AB 1199, by Assemblywoman Brownley, D-Santa Monica, would provide that members of a citizens' oversight committee serve for a term of two years without compensation and for no more than three consecutive terms. Existing law requires members of a citizens' oversight committee to serve for a term of two years without compensation and for no more than two consecutive terms.
SB 1204, by Senator Mark Wyland, R-Escondido, would require the local citizens' oversight committee to select the auditor or auditing firm that will perform financial audits. The bill would require the school or community college district to submit performance and financial audits to the controller and county superintendent of schools. The bill would require the controller to post the audits on the controller's website. The bill would require the county superintendent of schools to include a review of the audits when reviewing other audits submitted by school districts under his or her jurisdiction, thereby imposing a state-mandated local program.

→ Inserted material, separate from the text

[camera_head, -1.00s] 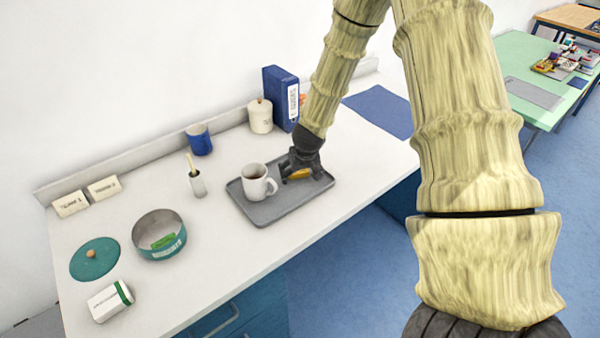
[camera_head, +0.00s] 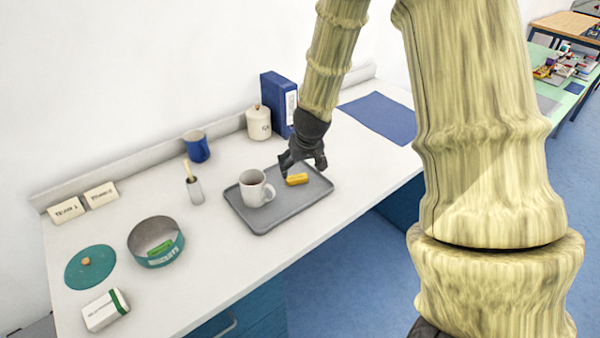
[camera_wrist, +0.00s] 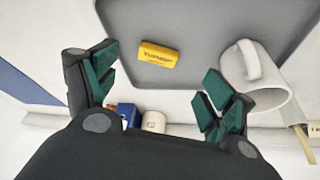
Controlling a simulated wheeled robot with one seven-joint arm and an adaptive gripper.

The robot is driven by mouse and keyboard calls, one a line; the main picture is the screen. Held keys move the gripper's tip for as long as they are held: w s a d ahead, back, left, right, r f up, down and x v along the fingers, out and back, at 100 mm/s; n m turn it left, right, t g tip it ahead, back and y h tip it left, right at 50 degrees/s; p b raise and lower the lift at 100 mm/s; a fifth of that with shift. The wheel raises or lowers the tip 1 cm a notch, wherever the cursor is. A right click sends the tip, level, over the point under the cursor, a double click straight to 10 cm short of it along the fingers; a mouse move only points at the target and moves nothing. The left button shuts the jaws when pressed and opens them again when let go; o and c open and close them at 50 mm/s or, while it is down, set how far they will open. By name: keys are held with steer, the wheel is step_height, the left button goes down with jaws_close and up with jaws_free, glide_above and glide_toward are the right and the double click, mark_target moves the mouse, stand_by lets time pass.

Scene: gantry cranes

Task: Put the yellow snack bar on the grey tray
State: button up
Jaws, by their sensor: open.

AB 1570, by Assemblyman Henry Perea, D-Fresno, would require the lead agency, at the request of a project applicant, among other things, to prepare a record of proceedings concurrently with the preparation and certification of an Environmental Impact Report. The California Environmental Quality Act establishes a procedure for preparation and certification of the record of proceedings upon the filing of an action or proceeding challenging a lead agency's action on the grounds of noncompliance with CEQA. Because the bill would require a lead agency to prepare the record of proceedings as provided, it would impose a state-mandated local program.
SB 359, by Senator Ed Hernandez, D-Los Angeles, would revise requirements in connection with glove use and hand washing, revise the definition of limited food preparation," and authorize a local enforcement agency to approve temporary alternative storage methods and locations. By imposing new duties upon local agencies, and expanding the definition of a crime, this bill would impose a state-mandated local program.